Y sí, es desconcertante porque no utiliza este recurso de crítica más allá de eso. Con lo cual, tampoco puede establecerse que esa haya sido su intención real, solo un guiño divertido dirigido al lector.

Pero, probablemente, lo menos positivo de la novela es esa desesperante inoperancia de Goldman, el dorado y adorado, a la hora de investigar. ¿Puede que ya estemos estropeados, algunos, por los libros de suspense, las películas e, incluso, las series de grandes guionistas? ¿Puede que ya nos sepamos demasiados trucos del mago y pocas cosas consigan sorprendernos de verdad? ¿Puede que creamos ser una versión de Hércules Poirot o Miss Marple? Puede…

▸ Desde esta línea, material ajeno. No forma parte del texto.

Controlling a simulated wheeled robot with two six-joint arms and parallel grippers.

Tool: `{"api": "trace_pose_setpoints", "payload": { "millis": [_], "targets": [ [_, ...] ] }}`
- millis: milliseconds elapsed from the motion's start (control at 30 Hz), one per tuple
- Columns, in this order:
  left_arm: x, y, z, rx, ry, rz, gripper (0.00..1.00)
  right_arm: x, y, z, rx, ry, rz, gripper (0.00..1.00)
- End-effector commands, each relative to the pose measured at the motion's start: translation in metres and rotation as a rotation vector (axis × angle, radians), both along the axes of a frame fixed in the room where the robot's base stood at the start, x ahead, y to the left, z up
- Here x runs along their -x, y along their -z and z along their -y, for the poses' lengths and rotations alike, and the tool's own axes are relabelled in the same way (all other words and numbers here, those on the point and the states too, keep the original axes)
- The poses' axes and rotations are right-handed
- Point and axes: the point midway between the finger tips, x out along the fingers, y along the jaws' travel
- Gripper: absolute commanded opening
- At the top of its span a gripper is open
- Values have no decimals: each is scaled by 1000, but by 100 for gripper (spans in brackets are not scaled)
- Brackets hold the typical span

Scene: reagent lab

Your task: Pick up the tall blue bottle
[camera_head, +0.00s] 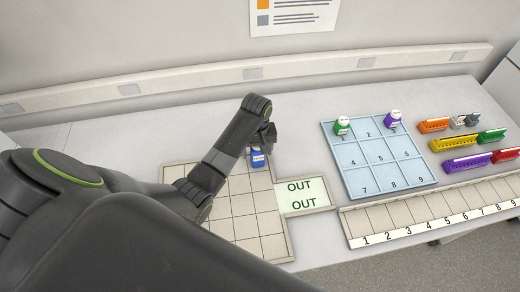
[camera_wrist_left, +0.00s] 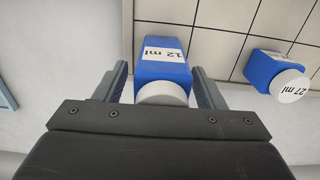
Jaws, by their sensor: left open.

En cualquier caso, los derechos de traducción a treinta y tres idiomas ya han sido vendidos, lo que aumentará exponencialmente las ventas, que pasarán de los 750.000 ejemplares actuales a varios millones en breve. De hecho, ya ha sido reconocida con el premio Goncourt des Lycéens, Gran Premio de la Academia de Francia y premio Lire a la mejor novela en lengua francesa.

Y, sin embargo, entre las páginas del libro y nosotros no hay nada más.